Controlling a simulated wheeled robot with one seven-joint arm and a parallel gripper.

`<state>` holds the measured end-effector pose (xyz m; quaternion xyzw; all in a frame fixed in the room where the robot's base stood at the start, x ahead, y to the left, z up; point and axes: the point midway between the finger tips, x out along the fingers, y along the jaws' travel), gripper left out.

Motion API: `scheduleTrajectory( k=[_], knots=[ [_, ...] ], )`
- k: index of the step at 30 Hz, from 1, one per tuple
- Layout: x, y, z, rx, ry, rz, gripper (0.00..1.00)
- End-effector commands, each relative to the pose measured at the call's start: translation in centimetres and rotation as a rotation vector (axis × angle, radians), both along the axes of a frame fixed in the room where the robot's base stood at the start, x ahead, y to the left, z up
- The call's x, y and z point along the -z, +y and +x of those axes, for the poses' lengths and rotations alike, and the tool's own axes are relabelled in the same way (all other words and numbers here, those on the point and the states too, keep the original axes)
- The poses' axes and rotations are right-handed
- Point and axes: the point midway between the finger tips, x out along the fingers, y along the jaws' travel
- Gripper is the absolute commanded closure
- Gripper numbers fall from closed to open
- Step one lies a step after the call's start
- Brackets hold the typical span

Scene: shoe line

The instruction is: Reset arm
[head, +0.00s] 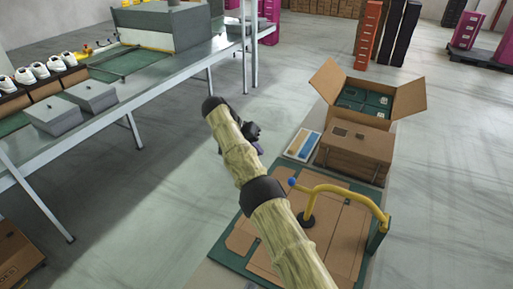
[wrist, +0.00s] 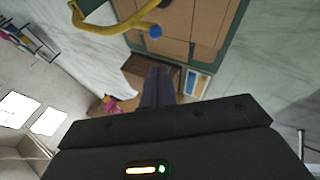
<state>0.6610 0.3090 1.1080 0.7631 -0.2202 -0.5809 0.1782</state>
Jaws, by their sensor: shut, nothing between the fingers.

■ DIRECTIVE
Return only the lines from the beginning of the material up to and including the line with "gripper left out.", exactly as written.

■ SOLUTION FOR THIS EXERCISE
Controlling a simulated wheeled robot with one seven-joint arm and a parallel gripper.

`<state>` holds the measured end-effector pose (xyz m; quaternion xyzw; all in a frame fixed in the room where the robot's base stood at the start, x ahead, y to the left, z up; point and axes: the point midway between the finger tips, x out along the fingers, y along the jaws' travel), gripper left out.

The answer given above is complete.